Bush and the right-wing zealots don't want a free press. They want a compliant, obedient press like their cheerleaders at Faux News. They think that telling people about Gitmo, Abu Gharib, the wiretappings and data mining, the forced renditions of prisoners to other countries to be tortured and WORSE should be kept on the down low. This is all in the name of national security. We're being protected from the terrorists who want to destroy our way of life.
Please. Aren't we past the point where the boogie man of Osama bin Laden can endlessly be used to frighten us into stupidity? Apparently not for some of us.
If you think the likes of Denny Hastert, Bill Frist, Pat Roberts and the other Republican toadies who call themselves "leaders" in Congress are seriously going to challenge the increasingly imperial presidency of George W. Bush, you must be high,
Amlord. Congress has abdicated any responsibility of being the watchdogs of the Bush Adminstration. Lapdogs are their chosen role.
The Cato Institute, far from a bastion of liberalism, has issued a report about the president's lust for hoarding authority within the Executive Branch in a report entitled,
Power Surge: The Constitutional Record of George W. BushFrom the summary:
In recent judicial confirmation battles, President Bush has repeatedly—and correctly—stressed fidelity to the Constitution as the key qualification for service as a judge. It is also the key qualification for service as the nation's chief executive. On January 20, 2005, for the second time, Mr. Bush took the presidential oath of office set out in the Constitution, swearing to "preserve, protect and defend the Constitution of the United States." With five years of the Bush administration behind us, we have more than enough evidence to make an assessment about the president's commitment to our fundamental legal charter
Unfortunately, far from defending the Constitution, President Bush has repeatedly sought to strip out the limits the document places on federal power. In its official legal briefs and public actions, the Bush administration has advanced a view of federal power that is astonishingly broad, a view that includes
* a federal government empowered to regulate core political speech—and restrict it greatly when it counts the most: in the days before a federal election;
* a president who cannot be restrained, through validly enacted statutes, from pursuing any tactic he believes to be effective in the war on terror;
* a president who has the inherent constitutional authority to designate American citizens suspected of terrorist activity as "enemy combatants," strip them of any constitutional protection, and lock them up without charges for the duration of the war on terror— in other words, perhaps forever; and
* a federal government with the power to supervise virtually every aspect of American life, from kindergarten, to marriage, to the grave.

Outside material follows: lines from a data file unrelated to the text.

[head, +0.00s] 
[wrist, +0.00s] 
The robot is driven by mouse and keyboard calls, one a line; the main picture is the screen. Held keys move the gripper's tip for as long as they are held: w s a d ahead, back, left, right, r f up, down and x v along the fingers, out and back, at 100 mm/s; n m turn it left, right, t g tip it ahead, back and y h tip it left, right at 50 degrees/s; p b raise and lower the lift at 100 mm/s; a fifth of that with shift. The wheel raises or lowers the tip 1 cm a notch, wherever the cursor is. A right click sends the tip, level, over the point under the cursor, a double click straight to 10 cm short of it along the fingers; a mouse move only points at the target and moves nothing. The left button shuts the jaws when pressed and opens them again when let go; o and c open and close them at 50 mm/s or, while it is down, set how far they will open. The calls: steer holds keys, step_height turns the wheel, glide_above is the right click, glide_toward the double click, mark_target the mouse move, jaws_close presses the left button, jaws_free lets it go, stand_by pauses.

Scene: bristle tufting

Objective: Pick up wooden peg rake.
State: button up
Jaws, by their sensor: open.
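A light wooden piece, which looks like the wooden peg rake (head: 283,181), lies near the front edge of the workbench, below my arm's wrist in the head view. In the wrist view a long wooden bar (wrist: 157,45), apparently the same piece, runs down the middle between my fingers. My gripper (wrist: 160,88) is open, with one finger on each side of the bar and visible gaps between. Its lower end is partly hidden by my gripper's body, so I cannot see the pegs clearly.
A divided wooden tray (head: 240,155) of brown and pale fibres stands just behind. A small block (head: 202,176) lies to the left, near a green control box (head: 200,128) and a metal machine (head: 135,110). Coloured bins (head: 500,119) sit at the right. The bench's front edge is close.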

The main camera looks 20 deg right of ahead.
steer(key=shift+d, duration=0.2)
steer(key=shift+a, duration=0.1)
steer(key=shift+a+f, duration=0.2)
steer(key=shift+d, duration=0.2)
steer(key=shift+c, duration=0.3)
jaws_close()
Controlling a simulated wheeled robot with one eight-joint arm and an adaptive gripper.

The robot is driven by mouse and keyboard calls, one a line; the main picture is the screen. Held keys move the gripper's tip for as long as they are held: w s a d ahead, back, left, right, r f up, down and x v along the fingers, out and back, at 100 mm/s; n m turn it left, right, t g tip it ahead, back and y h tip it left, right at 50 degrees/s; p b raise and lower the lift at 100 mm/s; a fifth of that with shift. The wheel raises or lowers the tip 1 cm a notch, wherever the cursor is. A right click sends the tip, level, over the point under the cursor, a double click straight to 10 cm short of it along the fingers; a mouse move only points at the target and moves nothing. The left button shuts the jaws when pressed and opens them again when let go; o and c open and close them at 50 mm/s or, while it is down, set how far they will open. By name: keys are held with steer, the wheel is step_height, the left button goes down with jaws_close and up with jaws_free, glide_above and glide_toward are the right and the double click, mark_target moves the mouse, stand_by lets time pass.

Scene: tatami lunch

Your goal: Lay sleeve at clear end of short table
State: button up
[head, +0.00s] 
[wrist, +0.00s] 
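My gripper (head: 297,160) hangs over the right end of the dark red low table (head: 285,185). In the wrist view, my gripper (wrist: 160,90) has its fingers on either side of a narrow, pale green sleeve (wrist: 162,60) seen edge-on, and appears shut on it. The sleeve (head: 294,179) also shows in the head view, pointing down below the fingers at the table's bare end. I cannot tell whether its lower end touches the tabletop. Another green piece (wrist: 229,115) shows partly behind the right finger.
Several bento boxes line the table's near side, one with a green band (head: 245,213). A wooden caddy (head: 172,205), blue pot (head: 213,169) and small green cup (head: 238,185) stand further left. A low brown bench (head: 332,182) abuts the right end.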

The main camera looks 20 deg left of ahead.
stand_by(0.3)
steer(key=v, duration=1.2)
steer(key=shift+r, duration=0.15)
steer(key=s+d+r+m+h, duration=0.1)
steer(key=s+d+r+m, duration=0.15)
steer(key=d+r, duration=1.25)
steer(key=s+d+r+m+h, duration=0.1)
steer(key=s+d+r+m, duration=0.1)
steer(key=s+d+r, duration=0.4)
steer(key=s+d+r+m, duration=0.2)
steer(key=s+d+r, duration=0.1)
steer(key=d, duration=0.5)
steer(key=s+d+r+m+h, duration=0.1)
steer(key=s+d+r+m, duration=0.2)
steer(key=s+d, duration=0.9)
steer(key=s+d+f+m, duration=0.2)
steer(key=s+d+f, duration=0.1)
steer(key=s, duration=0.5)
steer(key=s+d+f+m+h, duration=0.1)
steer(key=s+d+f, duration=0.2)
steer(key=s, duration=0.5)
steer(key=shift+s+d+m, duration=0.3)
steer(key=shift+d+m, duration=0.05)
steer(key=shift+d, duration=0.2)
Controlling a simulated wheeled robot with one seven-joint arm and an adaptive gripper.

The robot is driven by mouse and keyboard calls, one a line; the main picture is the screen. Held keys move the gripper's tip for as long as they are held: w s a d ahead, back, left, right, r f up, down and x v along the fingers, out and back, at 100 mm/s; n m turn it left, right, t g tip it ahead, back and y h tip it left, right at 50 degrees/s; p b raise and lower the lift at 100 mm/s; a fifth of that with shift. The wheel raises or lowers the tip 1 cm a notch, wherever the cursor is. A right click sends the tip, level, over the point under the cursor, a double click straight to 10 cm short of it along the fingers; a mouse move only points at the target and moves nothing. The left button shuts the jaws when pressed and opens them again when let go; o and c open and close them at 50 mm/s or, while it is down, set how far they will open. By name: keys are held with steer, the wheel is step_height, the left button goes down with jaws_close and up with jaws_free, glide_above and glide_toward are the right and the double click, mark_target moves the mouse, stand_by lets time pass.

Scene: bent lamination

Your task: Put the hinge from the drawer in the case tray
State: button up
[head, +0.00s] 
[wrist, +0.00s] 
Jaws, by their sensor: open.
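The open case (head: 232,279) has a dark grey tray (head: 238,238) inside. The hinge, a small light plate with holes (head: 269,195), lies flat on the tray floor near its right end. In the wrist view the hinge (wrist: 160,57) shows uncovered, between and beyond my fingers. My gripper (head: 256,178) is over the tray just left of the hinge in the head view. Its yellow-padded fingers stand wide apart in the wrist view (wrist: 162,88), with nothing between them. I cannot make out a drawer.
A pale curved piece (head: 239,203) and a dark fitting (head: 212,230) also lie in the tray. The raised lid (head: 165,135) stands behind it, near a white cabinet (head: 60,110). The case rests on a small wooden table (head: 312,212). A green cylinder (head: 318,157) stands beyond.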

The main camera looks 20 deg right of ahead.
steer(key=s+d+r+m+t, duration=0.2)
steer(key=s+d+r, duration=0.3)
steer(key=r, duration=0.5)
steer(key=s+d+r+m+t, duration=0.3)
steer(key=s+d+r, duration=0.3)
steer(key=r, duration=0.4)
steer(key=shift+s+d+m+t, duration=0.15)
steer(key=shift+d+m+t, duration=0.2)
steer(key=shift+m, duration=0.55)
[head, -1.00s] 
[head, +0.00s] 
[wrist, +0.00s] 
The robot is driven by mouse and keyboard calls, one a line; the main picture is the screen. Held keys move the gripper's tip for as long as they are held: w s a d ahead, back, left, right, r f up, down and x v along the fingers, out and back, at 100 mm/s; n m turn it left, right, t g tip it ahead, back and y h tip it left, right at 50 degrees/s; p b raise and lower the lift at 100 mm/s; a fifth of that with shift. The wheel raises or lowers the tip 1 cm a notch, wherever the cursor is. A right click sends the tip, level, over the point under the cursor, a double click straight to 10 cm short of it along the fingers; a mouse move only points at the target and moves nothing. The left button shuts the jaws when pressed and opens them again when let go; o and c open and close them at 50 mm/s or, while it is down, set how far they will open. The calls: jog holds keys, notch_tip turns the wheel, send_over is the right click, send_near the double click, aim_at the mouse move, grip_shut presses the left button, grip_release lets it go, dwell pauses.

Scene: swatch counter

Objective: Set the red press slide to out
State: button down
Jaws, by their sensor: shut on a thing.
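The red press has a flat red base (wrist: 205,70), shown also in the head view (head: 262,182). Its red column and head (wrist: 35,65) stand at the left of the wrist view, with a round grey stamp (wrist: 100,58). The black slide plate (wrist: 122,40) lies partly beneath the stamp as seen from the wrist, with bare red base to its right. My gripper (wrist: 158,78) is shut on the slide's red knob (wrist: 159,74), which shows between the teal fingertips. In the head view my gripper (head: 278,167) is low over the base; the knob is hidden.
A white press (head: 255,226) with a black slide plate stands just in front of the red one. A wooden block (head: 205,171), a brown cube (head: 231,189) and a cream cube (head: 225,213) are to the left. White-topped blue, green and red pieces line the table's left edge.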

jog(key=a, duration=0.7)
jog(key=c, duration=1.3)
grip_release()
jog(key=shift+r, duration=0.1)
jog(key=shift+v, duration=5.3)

President Bush's constitutional vision is, in short, sharply at odds with the text, history, and structure of our Constitution, which authorizes a government of limited powers. http://www.cato.org/pub_display.php?pub_id=6330Even in it's present corporate-owned, entertainment obsessed, celebrity-worshipping, state of rot, it is primarily the free press that acts as one of the few agencies with the ability to force those in power to give an accounting of their actions to the American public. I shake my head at those myopic partisans who would throw away their right to hold their elected officials responsible for vague assurances that everything they do is done to keep them safe from harm.
In 1977, President Nixon said in an interview with David Frost,
Well, if the President does it, it is not illegal.In 2003, in response to a question about celebrities opposing the Iraq War, pop star Britney Spears said,
Honestly, I think we should just trust our president in every decision that he makes and we should just support that, you know, and be faithful in what happens. The late Supreme Court justice Hugo Black said,
Paramount among the responsibilities of a free press is the duty to prevent any part of the government from deceiving the people. The posters in this thread that would stifle and silence the press have more in common with Richard Nixon and Britney Spears than they do with Hugo Black.
It is NOT the job of the press to expose the secrets that keep us safe. It IS the job of the press to expose the lies behind the secrets that keep those that tell the lies safe. I don't think you understand that
Amlord. It's their job to keep the politicians and generals and bureaucrats sweating bullets and squirming under the pressure that the truth may find them out. It isn't the job of a free press to be the propaganda arm of the war machine.
Democracies die in dark places and there are few darker place than the hearts of Dick Cheney, Donald Rumsfeld and their ilk. The freedom of the press is guaranteed by the First Amendment. It isn't some toy for Alberto Gonzales to take away when he's ticked off at the
Washington Post. You sneered at
Cruising Ram for drawing comparisons with Nazi Germany,
Amlord, but what's so different from a minority of monied elites now who believe they and they alone can be trusted to know what is best for the masses, and the rag-tag gang of thugs, failures, psychopaths and killers that Hitler led to power then? We're not creeping toward a Nazi state. We're creeeping toward a fascist state.
I absolutely believe far more in the ability of a free press to tell us about what is truly being done in the name of national security than the pathological liars of the Bush Adminstration. The power to defend the ideas that make America worth saving rests with its people, not politicians. But first, they need to be aware of what is being done by those politicians in their name.